I don’t want to completely re-litigate the removal of threat (at least not this week!) but I do want to recognize what we’ve lost. When threat was something we cared about and had to actively watch, it gave us an angle of interaction with the DPS that we no longer have. With threat, it was up to the tank to raise the threat ceiling as high as possible so that DPS could deal as much damage as they could manage. Without threat, the only way we really interact with DPS is by facing the boss in a direction that advantageous to them.
When that distinction was lost, the line dividing tank gameplay from DPS gameplay eroded substantially. This then leads to my next concern about the removal of threat, which is whether the threat management meta was replaced with something that required a similar amount of effort and mental bandwidth to handle.
An excess of tanking bandwidth
Personally, I find that tanking an encounter is a lot like driving. I’ve been driving for long enough that my subconscious often takes over in that wonderful and terrifying phenomenon of highway hypnosis. What powers that is apparently called automaticity, where someone does something so many times that repetition has made an action more habit than a conscious activity.
This strikes me a lot when tanking. On some encounters the pattern of behavior that I need to follow to tank the encounter — what fire to step out of, what point to pop a cooldown — is so rote that I can turn off my conscious brain and just autopilot through the fight.
If I am driving on a road with constantly changing speed limits or traffic lights, it’s a different story. The changes in speed and intermittent starting/stopping can bring me back into the moment. There’s a reason we don’t call it “school zone hypnosis,” after all!
I felt that threat kept me more engaged in a fight. I had to keep an eye on that DPS creeping up the meters so that I wasn’t impeding their full damage-dealing potential.
Today, without threat, I am finding myself more and more likely to become bored when tanking certain fights. This is not an issue that Ghostcrawler did not potentially foresee. He himself said in that watercooler post that “We have always been concerned that if threat was not a big part of tanking gameplay that tanks might get bored just waiting around until it was time to use a cooldown.” He immediately dismissed that argument, but I don’t think he should have been so hasty. Four years later, he seems to me to have been accidentally prophetic.
Are we better off now than we were four years ago?
As a whole, I think active mitigation is a decent system, but I also think it is hampered by several issues that keep it from reaching its full potential. For starters, I don’t think that active mitigation was a 1:1 replacement of threat management, and this has left us with a deficit of how much attention is required to tank. As a result, I think tanking has become more boring. We went from juggling threat, cooldowns, and our rotation to only our cooldowns and rotation.

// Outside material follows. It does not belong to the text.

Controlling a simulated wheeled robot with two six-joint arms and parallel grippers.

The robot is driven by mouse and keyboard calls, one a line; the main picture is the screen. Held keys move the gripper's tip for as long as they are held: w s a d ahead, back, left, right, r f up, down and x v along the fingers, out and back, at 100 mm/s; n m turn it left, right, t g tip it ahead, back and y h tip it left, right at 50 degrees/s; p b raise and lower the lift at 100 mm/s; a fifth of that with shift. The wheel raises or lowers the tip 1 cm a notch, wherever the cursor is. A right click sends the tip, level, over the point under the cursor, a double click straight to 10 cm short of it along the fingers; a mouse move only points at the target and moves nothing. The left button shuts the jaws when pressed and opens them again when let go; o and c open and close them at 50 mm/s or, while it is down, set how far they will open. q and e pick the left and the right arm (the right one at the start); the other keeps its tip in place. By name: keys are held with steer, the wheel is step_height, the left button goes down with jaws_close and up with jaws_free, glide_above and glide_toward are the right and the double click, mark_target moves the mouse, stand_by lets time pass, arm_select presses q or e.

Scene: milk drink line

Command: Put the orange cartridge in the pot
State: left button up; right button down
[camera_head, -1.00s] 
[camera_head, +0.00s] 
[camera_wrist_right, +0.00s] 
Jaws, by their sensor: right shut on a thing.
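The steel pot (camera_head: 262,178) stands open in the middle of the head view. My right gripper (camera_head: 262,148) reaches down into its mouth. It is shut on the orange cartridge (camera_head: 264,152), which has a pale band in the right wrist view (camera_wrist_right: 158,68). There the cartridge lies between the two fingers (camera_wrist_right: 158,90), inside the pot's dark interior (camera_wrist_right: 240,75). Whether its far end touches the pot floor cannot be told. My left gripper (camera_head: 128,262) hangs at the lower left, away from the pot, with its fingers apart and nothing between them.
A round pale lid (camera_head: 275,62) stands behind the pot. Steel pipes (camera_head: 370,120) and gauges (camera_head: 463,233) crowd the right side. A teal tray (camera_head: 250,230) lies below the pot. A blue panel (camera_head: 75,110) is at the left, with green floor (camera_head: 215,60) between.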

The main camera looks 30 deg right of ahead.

We lost complexity in the tank meta, and as a result, the “specialness” of tanking an encounter is diminished. Realistically, sometimes when tanking I really don’t feel any different from a DPS that has to stand in front of the boss. I’m going through my rotation and improving my defenses as a result, but outside of certain encounters where I am explicitly rewarded by properly timing Shield of the Righteous, I am not specifically timing when I use my normal rotational abilities. Muscle memory makes working through the rotation a habit, like driving down a long straight highway. Boredom inevitably follows.

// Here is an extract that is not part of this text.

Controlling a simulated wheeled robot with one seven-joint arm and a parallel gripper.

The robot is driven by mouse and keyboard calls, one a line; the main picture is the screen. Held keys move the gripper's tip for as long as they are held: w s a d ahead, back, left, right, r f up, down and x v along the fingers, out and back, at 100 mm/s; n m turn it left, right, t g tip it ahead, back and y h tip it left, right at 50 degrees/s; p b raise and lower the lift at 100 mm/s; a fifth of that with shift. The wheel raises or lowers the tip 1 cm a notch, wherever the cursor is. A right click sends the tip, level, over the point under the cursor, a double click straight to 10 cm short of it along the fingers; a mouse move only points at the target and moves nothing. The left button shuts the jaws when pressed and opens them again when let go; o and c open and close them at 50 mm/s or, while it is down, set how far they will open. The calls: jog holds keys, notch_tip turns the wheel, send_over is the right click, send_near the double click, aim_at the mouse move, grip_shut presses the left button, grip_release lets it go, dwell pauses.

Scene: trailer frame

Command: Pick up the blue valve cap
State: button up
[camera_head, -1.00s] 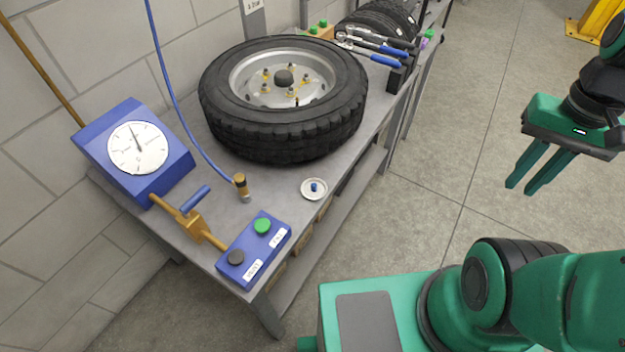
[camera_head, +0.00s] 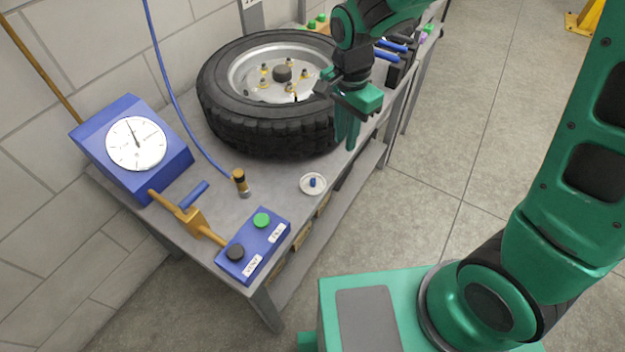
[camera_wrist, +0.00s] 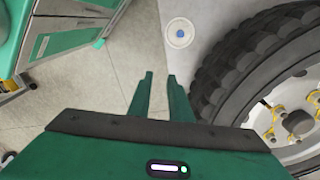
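The small blue valve cap (camera_head: 313,182) stands in a shallow white dish (camera_head: 303,188) near the front edge of the grey workbench. In the wrist view the cap (camera_wrist: 180,33) and dish (camera_wrist: 171,40) show near the top, beyond my fingertips and a little to their right. My gripper (camera_head: 347,146) points downward beside the tire's right side, above the bench edge, apart from the cap. In the wrist view my gripper (camera_wrist: 160,75) has its two fingers apart with nothing between them.
A large tire (camera_head: 265,132) lies on the bench beside my gripper. A blue gauge (camera_head: 105,125), a brass hose end (camera_head: 240,181) and a blue button box (camera_head: 243,258) stand left of the dish. Tools (camera_head: 392,46) lie at the back. The bench around the dish is clear.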

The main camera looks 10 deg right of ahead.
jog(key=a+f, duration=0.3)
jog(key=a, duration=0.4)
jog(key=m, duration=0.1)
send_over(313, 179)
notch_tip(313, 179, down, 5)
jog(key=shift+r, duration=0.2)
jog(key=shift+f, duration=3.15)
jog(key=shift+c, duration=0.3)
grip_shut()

Threat was a flawed system but at least it required some extra attention from time to time. Active mitigation is equally flawed because it does not seem to have lived up to its promise. The “active” word implies that the tank has to actively spend mental bandwidth in improving their defenses. Instead we have a system where we work through our rotation, generate Holy Power, and then dump Holy Power in one of two options — and that choice does not offer particularly compelling gameplay either.
Do I feel like tanking is better now than it was four years ago? Is active mitigation a success? The answer, for me right now, is no. I enjoyed tanking a lot more when it felt more visceral because I had that additional angle of interaction with the DPS, trying to push the threat ceiling as high up as I could reach.
I am one of those sick individuals that loved that first thirty seconds of combat where you had to scream out of the gates because a Mage could POM–Pyroblast themselves into an early grave. I liked that tinge of stress that went hand-in-hand with tanking a particularly complex fight and the satisfaction of coming out on top on the other side of the encounter, soaked in adrenaline.
But that’s also just me and my opinion. I believe that the success of active mitigation varies from tank to tank precisely because the ultimate virtue of the new system came from the removal of threat that preceded it. As Ghostcrawler alluded in his five-point case against threat, removing threat management from tanking has made that role more accessible to a wider audience. Active mitigation, threat’s replacement, did not add any particularly complexity in threat’s wake, and so the newly gained accessibility of the role was preserved once threat management was itself mitigated.
By that metric, active mitigation has undoubtedly succeeded.
However, how many tanks now feel left behind because tanking doesn’t offer the same kind of gameplay that they once enjoyed?